“I’m bisexual, not bacon”: why I’m over the rainbow

Image description: London Pride 2017

After the Supreme Court’s ruling in favour of same-sex marriage, 26 million Facebook users added rainbow stripes to their profile pictures to show support and allyship. After the Pulse shooting in Orlando, GLAAD released a similar filter of a rainbow flag and the words ‘We Are Orlando’. As much as these allow you to show your friends that you think gay people should have the same rights as everyone else and that shooting is wrong, what difference are we actually making?

And this is only the surface. Now that pride is ‘in’, companies have made it a part of their agenda to paint all their products with rainbows (except Skittles, who subversively took theirs out), and you can show your support with a Proud Whooper from Burger King and a bag of pride Doritos, while wearing your rainbow emblazoned Urban Outfitters T-shirt.

Now I’m not calling out anyone who just happened to jump on the rainbow bandwagon. Many of these companies do make donations to the LGBTQ+ cause. For example, all proceeds from the 2018 Converse pride collection went to the It Gets Better Project, RainbowYOUTH, and others. Similarly, the net proceeds from the Levi’s collection went to the Harvey Milk foundation and the Stonewall Community Foundation. And I do think it is important to have visibility and representation, even on a basic level like this. So it’s not all bad.

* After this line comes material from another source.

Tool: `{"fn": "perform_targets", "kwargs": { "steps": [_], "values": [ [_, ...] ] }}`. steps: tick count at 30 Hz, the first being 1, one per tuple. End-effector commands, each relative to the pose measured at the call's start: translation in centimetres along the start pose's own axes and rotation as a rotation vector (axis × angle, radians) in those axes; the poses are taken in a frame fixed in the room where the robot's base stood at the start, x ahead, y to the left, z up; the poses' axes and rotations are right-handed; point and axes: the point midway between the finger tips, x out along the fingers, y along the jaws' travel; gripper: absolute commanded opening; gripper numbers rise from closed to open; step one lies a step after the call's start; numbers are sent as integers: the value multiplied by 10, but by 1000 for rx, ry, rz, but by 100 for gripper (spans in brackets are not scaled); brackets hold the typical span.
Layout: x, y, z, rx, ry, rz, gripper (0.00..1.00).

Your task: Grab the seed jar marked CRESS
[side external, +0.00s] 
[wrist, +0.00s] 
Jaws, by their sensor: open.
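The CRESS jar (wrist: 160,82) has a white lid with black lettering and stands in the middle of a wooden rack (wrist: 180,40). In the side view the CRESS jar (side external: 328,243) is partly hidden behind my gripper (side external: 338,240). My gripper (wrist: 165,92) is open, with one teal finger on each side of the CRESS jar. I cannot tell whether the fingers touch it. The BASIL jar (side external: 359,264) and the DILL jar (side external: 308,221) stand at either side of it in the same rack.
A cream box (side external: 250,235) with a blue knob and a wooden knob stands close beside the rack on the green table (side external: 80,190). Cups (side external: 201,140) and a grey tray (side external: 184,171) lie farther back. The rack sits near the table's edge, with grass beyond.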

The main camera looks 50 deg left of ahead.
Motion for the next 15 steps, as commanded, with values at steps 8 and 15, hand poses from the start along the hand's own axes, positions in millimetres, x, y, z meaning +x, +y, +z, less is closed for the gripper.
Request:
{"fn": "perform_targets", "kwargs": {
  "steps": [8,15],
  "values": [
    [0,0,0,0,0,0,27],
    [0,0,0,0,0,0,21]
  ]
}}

Now that pride is ‘in’, companies have made it a part of their agenda to paint all their products with rainbows

But what happens when you forget to support the community you’re supposedly representing? Nike’s pride collection featured an inverted pink symbol, which was originally used by the Nazis in World War II to identify LGBTQ+ individuals. Activists reclaimed the symbol in the 70s and it was used by the AIDS Coalition to Unleash Power (ACT UP) in their powerful campaign ‘Silence = Death’ in the 80s. But when it was discovered that Nike wasn’t doing anything to help the community, they received a tweet from ACT UP suggesting that they donate the proceeds to their work. Begrudgingly, I would think, they made their donation through their BETRUE fund.

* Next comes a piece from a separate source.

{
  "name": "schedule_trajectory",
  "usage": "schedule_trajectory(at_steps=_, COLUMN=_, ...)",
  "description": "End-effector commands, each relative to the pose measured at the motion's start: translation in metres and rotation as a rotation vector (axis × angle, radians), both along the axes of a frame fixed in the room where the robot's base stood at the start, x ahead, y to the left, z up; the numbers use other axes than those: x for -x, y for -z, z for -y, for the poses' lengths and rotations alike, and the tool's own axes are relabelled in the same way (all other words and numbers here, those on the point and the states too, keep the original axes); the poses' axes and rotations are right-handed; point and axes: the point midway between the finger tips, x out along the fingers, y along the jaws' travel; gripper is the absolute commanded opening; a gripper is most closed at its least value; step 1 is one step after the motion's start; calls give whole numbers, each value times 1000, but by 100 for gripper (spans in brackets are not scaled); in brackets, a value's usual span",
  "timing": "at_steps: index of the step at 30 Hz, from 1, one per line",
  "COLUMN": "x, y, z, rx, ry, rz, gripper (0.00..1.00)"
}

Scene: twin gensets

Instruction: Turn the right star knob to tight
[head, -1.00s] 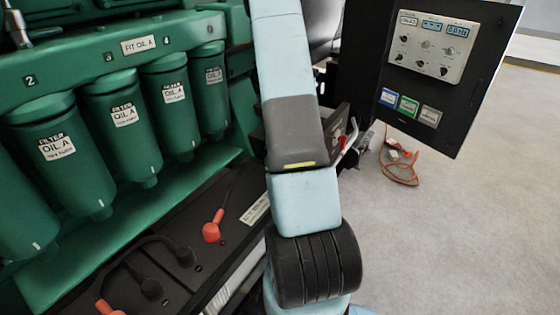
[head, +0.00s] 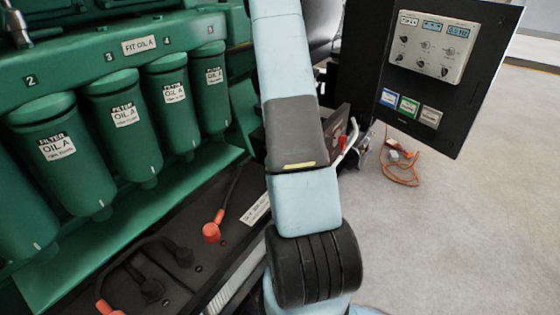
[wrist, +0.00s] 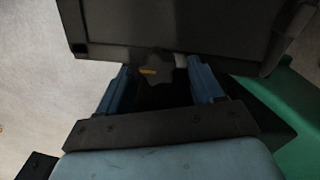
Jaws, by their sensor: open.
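A dark star knob (wrist: 157,66) with a yellow mark shows in the wrist view, just below the edge of a dark panel (wrist: 180,28). My gripper (wrist: 161,78) is open, with one blue finger to the left of the knob and one to the right. The knob lies between the fingertips, with a visible gap at the left finger. Contact on the right side is too dark to tell. In the head view my arm hides the knob and the gripper.
In the head view green oil filters (head: 120,125) stand in a row at the left. Batteries with red-capped terminals (head: 212,228) lie below them. A black control panel (head: 440,70) stands at the right.

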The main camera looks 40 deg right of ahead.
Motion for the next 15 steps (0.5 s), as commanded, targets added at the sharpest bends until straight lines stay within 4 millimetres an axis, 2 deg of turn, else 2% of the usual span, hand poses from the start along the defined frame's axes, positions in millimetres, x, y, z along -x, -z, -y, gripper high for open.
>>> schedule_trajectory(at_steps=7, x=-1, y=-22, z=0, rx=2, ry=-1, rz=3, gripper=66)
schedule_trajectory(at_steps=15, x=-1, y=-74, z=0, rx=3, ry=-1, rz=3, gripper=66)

I would challenge you to think carefully, however, about how far we are making a difference to the lives of LGBTQ+ people, how far we are effecting trans equality – how far we are correcting a history of sexualised and racialised hate crimes – with a rainbow filter and matching tote bag. Is slapping a rainbow on any applicable surface really going to help?

It gets worse. According to Project Queer, more than half of the 253 participants in the 2015 Chicago Pride Parade were corporations, businesses, and banks. In comparison, LGBTQ groups represented less than 10% of the participants. It feels like marginalised groups are being pushed to their margins of their own space – a deeply uncomfortable feeling. It’s time to attend vigils, not just parties.

And now the latest in a series of rainbow-streaked scandals: the M&S LGBT sandwich.  M&S has come under fire, accused of ‘cynical virtue-signalling’, something that seems to me all too common (again, Facebook filters come to mind). Regardless of the worthy cause being supported, the fact remains that it feels somewhat dismissive to reduce a sexual identity to a sandwich filling. As one friend of mine said, quite correctly, “I’m bisexual, not bacon.”